Bapak Gubernur Kepala Daerah Istimewa Aceh (Brib. Nyak Adam Kamil), juga sempat melihat dari dekat keadaan masjid yang telah terbakar. Dan beliau juga menyampaikan pesan-pesan pembangunan masjid yang baru. Sementara di tengah kesibukan masyarakat membangun masjid yang baru, tersiarlah kabar bahwa PKI melakukan pemberontakan. Akibatnya kegiatan masyarakat membangun masjid agak terganggu.
Setelah gerakan penumpasan G. 30 S/PKI berakhir, panitia pembangunan masjid bersama masyarakat meningkatkan usaha pembanguna masjid. Lebih kurang selama 10 tahun berselang, bangunan induk masjid ini dapat dimanfaatkan, yaitu dalam tahun 1977. Pembangunan masjid baru ini menelan biaya sebesar Rp 150.000.000,- dan diberi nama mesjid Quba.
Oknum Pembakar Mesjid
Dalam proses penumpasan G.30 S/PKI, salah seorang anggota PKI yang tertangkap mengaku dan memberikan keterangan bahwa orang yang membakar Masjid Bebesen adalah anggota PKI. Pelaku pembakaran terdiri dari tujuh orang anggota kelompok. Ketujuh orang ini telah diamankan oleh masyarakat.
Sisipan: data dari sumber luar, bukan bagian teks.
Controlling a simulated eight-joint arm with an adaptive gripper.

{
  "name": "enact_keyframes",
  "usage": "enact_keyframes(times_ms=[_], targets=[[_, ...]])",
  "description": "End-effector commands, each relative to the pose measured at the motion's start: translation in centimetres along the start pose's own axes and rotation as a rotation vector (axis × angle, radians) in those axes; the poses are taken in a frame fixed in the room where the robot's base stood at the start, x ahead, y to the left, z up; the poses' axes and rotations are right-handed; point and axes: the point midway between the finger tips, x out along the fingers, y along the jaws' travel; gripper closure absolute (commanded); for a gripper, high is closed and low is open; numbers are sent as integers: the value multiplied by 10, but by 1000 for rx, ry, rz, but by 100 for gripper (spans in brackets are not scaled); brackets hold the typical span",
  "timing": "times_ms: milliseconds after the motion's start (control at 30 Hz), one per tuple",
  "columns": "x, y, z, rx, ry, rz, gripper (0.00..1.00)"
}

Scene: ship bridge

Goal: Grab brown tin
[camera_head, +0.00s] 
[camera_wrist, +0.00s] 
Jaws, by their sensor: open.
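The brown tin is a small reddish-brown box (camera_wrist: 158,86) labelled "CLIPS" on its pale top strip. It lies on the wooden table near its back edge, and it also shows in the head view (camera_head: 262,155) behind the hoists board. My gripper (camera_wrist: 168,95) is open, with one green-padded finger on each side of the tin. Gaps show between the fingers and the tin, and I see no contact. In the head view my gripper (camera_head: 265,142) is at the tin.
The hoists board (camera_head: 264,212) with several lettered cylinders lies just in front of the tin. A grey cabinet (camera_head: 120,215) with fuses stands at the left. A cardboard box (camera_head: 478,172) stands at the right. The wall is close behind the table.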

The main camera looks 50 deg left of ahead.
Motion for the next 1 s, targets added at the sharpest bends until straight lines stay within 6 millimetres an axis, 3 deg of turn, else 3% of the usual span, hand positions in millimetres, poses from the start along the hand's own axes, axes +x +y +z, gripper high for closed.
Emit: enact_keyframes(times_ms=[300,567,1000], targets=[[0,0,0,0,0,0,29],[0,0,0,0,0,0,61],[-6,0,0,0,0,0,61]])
Sekarang ini masjid Quba telah dilengkapi dengan ruang kantor, perpustakaan dan ruang ganti untuk muazzin/khatib.Hal ini merupakan langkah yang diambil oleh generasi muda guna menjawab kebutuhan zaman. Demikianlah sejarah ringkas masjid Quba, semoga tulisan ini ada manfaatnya. (Asg/Kemenag/suaragayo.com).